── INPUT ROWS ──

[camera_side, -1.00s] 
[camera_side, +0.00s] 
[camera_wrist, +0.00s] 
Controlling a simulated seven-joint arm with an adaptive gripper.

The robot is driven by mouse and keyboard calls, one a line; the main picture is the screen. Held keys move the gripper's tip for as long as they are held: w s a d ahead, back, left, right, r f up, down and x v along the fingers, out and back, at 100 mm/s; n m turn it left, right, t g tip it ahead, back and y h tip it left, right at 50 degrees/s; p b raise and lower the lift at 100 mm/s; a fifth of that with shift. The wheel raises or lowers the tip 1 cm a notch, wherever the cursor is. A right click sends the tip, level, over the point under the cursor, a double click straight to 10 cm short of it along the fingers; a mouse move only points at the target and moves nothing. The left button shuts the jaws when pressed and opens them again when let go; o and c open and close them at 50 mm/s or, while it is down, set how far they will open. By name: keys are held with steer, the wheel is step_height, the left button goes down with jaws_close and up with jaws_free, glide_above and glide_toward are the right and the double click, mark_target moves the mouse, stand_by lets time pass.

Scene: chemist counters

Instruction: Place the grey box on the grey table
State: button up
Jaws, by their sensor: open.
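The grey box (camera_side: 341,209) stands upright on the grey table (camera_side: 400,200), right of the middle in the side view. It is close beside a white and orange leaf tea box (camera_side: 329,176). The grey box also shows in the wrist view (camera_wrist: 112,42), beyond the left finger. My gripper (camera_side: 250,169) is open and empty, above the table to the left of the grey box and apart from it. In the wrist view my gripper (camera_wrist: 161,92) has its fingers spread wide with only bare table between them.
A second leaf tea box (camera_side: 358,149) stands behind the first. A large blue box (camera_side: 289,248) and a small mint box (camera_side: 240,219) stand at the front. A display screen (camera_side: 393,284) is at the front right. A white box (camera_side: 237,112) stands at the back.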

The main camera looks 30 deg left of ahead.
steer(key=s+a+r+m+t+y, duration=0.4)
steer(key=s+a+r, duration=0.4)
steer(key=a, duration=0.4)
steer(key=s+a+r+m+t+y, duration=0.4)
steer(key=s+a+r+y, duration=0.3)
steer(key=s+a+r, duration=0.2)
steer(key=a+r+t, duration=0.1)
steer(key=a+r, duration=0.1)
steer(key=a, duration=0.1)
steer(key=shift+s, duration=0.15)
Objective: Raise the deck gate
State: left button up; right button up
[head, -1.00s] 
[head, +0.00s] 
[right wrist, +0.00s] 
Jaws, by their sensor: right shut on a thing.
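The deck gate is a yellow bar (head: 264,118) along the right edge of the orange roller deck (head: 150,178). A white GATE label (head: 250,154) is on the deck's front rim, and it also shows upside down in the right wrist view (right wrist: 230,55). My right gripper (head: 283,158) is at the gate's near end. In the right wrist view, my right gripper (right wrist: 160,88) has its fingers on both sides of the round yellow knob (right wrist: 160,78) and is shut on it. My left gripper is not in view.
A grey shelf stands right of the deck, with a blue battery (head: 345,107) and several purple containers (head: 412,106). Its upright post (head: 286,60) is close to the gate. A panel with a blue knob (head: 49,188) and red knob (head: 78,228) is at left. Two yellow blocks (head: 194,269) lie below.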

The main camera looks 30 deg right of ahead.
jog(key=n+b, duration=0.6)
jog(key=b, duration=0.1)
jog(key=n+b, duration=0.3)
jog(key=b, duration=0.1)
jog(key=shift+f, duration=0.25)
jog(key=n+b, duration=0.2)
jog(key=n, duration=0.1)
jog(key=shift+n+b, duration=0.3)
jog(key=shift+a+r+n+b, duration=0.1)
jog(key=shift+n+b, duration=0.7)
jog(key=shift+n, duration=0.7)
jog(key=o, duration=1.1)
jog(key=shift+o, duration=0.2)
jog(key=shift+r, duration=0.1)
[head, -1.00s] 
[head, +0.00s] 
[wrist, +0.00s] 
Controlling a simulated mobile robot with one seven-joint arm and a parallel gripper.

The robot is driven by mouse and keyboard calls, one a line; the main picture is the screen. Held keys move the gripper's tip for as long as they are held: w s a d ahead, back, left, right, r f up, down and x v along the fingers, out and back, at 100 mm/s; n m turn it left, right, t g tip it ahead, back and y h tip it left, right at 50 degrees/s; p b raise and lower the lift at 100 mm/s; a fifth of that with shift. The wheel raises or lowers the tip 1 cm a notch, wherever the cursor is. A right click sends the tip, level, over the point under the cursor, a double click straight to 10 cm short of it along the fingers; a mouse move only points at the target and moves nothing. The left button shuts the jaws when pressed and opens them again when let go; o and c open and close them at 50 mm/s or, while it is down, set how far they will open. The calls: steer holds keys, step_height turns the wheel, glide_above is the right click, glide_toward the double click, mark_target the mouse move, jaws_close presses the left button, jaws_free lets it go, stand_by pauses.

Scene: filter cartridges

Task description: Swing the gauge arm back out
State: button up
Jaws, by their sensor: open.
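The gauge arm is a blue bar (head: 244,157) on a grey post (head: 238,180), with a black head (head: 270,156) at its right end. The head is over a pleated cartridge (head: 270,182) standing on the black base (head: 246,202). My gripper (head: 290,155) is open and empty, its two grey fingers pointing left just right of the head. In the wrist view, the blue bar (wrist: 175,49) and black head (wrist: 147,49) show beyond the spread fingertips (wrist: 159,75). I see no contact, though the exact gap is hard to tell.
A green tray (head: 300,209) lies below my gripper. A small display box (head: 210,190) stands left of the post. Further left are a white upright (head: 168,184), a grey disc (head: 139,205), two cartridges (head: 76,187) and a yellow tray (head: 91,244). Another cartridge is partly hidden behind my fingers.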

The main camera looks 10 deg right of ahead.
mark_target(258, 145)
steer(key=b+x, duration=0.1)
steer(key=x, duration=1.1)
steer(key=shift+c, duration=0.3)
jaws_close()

───

WRITTEN TASK: Check each line in the records for the word "will" and say how many have it, with nothing else.

FINISHED EXERCISE: 2